WORK TO DO: From the listing below, extract every line in which the word "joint" appears.

--- Begin ---

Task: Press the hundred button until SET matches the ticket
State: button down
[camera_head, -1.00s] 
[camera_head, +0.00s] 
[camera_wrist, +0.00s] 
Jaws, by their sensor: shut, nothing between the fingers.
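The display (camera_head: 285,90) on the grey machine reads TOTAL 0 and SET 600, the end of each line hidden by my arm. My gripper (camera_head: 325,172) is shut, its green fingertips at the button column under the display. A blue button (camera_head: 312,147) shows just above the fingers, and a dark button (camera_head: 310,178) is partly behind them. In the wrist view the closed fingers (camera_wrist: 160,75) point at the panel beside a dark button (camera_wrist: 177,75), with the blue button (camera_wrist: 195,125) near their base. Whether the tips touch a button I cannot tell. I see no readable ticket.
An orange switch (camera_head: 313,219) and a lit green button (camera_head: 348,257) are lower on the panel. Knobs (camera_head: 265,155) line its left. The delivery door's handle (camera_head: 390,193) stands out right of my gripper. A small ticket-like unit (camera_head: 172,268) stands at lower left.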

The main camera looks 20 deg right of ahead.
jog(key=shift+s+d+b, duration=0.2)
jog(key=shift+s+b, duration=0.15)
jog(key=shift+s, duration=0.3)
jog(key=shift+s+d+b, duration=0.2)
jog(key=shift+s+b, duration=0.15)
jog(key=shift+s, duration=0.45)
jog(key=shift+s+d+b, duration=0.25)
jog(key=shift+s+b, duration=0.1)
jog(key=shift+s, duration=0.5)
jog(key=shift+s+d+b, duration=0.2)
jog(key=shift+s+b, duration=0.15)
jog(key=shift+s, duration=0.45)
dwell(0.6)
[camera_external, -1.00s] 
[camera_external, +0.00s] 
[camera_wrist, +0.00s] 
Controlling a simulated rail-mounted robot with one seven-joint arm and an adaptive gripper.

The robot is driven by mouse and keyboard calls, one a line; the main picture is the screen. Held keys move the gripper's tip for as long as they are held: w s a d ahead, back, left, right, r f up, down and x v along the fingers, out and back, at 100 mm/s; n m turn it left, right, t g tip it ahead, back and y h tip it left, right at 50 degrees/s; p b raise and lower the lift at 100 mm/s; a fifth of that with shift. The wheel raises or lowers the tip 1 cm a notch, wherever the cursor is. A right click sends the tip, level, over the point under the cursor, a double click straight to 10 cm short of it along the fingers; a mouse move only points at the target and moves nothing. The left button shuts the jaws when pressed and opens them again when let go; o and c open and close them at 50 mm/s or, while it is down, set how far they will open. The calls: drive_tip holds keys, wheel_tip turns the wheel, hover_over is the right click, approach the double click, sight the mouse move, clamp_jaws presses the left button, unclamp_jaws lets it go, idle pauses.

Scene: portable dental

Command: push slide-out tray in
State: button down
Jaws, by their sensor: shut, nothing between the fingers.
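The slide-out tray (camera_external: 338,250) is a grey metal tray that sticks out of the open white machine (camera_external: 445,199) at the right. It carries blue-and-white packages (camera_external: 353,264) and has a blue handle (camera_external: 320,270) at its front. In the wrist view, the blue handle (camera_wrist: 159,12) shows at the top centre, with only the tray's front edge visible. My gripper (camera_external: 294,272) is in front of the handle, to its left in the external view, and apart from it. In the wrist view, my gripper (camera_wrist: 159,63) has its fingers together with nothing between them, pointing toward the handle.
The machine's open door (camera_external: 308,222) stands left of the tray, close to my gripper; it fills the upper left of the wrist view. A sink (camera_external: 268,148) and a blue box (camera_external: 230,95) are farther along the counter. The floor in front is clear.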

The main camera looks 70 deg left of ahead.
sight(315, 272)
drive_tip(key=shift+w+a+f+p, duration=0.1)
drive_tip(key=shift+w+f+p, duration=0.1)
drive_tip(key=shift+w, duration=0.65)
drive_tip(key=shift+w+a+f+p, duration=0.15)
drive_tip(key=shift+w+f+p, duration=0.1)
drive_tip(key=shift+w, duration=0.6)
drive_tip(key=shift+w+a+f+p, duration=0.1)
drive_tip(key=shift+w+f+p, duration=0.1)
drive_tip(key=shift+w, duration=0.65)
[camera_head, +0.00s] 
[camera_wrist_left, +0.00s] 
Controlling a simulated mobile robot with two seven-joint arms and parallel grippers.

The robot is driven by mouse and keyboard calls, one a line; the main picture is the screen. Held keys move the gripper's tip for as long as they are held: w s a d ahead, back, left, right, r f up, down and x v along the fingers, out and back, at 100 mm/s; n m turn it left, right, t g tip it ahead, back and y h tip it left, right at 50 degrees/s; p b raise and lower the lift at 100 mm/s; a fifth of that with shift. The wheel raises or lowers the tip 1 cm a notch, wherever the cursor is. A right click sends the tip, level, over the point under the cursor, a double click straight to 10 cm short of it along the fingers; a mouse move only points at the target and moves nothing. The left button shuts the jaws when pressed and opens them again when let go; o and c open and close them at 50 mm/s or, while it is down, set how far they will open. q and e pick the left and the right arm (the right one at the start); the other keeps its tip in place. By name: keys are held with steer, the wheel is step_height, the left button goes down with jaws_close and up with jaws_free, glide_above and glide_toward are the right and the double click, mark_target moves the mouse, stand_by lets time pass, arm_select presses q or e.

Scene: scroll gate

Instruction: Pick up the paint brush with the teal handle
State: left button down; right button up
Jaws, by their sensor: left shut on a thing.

--- End ---

RESULT OF THE EXERCISE:
Controlling a simulated rail-mounted robot with one seven-joint arm and an adaptive gripper.
Controlling a simulated mobile robot with two seven-joint arms and parallel grippers.

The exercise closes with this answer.